According to a recent Pew analysis, only one out of every seven Congressional Districts was competitive in 2011.
Much of this lack of competitiveness is due to gerrymandering, of course–a matter I’ve discussed in previous posts. But much of it is due to the demography of 21st Century America and a phenomenon of voluntary “sorting.” Americans choose to live in places where they are culturally comfortable. Some choose rural areas, and others of us gravitate to what has been dubbed the “Urban Archipelago“–a reference to political maps showing chains of “blue” urban islands in states that are otherwise rural and red. Urban dwellers tend to be more diverse, more socially progressive, less hostile to government and more willing to “live and let live.” These days, that is a description of people who vote Democratic.

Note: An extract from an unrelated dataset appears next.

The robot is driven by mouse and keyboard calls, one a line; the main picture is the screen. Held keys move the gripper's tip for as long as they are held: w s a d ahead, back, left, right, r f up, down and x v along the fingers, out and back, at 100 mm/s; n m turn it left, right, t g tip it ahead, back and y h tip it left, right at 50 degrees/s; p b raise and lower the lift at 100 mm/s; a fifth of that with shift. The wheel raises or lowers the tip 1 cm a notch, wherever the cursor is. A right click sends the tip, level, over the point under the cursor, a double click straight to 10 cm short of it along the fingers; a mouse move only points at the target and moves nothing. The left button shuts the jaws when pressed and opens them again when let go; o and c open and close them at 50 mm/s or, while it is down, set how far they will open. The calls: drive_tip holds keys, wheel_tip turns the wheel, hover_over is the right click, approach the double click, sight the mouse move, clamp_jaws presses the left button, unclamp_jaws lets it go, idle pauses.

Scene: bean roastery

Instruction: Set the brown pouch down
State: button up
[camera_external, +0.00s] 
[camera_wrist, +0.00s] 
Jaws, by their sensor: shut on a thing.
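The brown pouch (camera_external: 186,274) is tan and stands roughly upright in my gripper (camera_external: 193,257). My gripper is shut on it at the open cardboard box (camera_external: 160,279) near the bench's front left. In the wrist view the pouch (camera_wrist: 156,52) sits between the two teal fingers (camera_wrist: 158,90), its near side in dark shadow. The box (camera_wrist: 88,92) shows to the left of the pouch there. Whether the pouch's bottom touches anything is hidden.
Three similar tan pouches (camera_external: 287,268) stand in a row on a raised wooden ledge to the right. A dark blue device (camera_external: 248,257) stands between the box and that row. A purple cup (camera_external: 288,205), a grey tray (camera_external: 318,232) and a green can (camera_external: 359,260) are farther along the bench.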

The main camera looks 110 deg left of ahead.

There are also roughly twice as many Americans living in cites as there are in rural areas.
If we really had “one person, one vote,” the policy preferences of the vast majority of Americans who occupy urban areas would be reflected in Congress. But of course, we don’t–and as a result, the 19th Century attitudes of farmers and small-town denizens continually trump the needs and desires of 21st Century citizens.
It would take a swing of 17 seats to wrest control of the House from the “Party of No.” In a sane world, where votes reflected the wishes of the majority, a shift that small would be likely.
In our broken system, it will take a miracle.